I don't know how we want to define eltype, but I do think we need to settle on a single consistent definition and enforce it.
I'd like to ask for a decision on this again; besides ruling out GPU support, machine learning applications, compatibility with other packages (which try to preserve types), and precisions other than 64 bits, it seems like the inconsistent behavior of rand and eltype makes property-based testing substantially harder.
Is there any progress on this or maybe a way to help to get this resolved?

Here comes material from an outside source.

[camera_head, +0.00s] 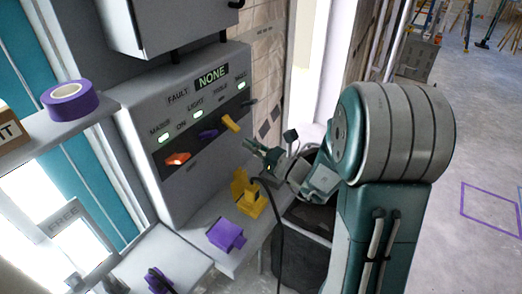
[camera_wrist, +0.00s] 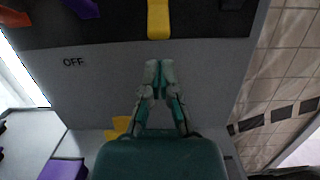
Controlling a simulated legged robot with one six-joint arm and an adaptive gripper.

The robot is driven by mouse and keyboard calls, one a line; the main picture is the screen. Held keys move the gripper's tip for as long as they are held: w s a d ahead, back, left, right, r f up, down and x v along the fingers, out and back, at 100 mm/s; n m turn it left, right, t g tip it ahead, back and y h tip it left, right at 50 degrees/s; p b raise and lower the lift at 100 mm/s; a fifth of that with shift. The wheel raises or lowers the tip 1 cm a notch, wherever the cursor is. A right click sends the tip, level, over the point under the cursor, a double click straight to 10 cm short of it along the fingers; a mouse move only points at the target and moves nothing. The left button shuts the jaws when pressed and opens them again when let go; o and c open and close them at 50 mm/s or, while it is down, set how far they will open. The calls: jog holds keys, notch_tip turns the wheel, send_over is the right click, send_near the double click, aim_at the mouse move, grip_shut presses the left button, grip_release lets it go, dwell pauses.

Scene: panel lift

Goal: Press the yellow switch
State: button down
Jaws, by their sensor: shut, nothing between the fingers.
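The yellow switch (camera_head: 230,123) is a small lever on the dark strip of the grey control panel (camera_head: 190,185), between a purple switch (camera_head: 208,134) and a black one (camera_head: 248,102). In the wrist view the yellow switch (camera_wrist: 158,18) is at the top centre, almost straight beyond my fingertips. My gripper (camera_head: 250,146) is shut and empty, in front of the panel and a little below and right of the yellow switch. In the wrist view my gripper (camera_wrist: 159,70) shows its fingertips together, with a gap of grey panel between them and the switch.
An orange-red switch (camera_head: 178,158) is at the strip's left end. A yellow object (camera_head: 248,193) and a purple object (camera_head: 226,234) sit on the ledge below. A purple tape roll (camera_head: 72,97) lies on the left shelf. A dark bin (camera_head: 300,245) stands below my arm.

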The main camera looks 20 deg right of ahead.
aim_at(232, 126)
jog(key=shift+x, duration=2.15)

To add to this (I've read many but not all of the linked issues so far), the current behaviour breaks the promise from the standard library that rand!(rng, A, S) is the same as copyto!(A, rand(rng, S, size(A))) but for the allocation of an additional array.
Compare:
julia> using Random
julia> using Distributions
julia> T = Float32
julia> n = 3
julia> dist = Uniform{T}(zero(T), one(T))

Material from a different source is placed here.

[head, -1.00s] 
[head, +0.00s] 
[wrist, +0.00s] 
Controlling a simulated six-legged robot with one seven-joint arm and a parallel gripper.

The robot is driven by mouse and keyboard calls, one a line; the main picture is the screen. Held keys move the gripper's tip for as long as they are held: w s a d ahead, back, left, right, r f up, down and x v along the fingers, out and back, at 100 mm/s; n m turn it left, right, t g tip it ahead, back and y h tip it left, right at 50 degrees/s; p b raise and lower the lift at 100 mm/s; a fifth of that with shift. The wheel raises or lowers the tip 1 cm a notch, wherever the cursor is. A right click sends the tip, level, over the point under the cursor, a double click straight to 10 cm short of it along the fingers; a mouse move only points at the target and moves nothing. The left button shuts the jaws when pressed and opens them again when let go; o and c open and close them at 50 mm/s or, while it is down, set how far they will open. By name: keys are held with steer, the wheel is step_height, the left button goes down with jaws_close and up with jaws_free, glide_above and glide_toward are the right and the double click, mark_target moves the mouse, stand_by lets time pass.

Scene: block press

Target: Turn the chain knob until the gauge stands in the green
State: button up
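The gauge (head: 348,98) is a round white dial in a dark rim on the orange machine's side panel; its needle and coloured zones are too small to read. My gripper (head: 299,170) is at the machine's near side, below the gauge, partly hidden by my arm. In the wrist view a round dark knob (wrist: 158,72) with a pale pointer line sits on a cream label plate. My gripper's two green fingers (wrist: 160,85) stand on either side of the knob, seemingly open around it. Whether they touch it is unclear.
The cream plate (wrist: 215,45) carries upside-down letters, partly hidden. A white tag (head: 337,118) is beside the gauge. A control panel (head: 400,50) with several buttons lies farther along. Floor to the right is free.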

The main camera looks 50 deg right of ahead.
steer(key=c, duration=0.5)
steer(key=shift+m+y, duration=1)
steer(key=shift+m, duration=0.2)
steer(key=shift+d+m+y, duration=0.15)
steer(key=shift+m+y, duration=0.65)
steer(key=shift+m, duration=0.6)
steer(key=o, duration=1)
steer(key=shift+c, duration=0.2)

julia> A = Vector{T}(undef, n)
julia> rand!(Random.Xoshiro(1), dist, A)
julia> B = Vector{T}(undef, n)
julia> copyto!(B, rand(Random.Xoshiro(1), dist, n))
julia> print(A == B)
false
(I guess it doesn't make much sense to open another issue for this inconsistency which is highly likely caused by the other problems with the return types?)
Thank you for putting so much work into this library! :slightly_smiling_face:
EDIT: For context: I want to be able to memory map large arrays to save some RAM but in order to do that I have to use rand! to write into the memory-mapped array. At the same time, I need random number generation to be reproducible. Right now, this does not work as expected due to above problem.
EDIT': Of course I can work around this, just wanted to point out the inconsistency with the standard lib.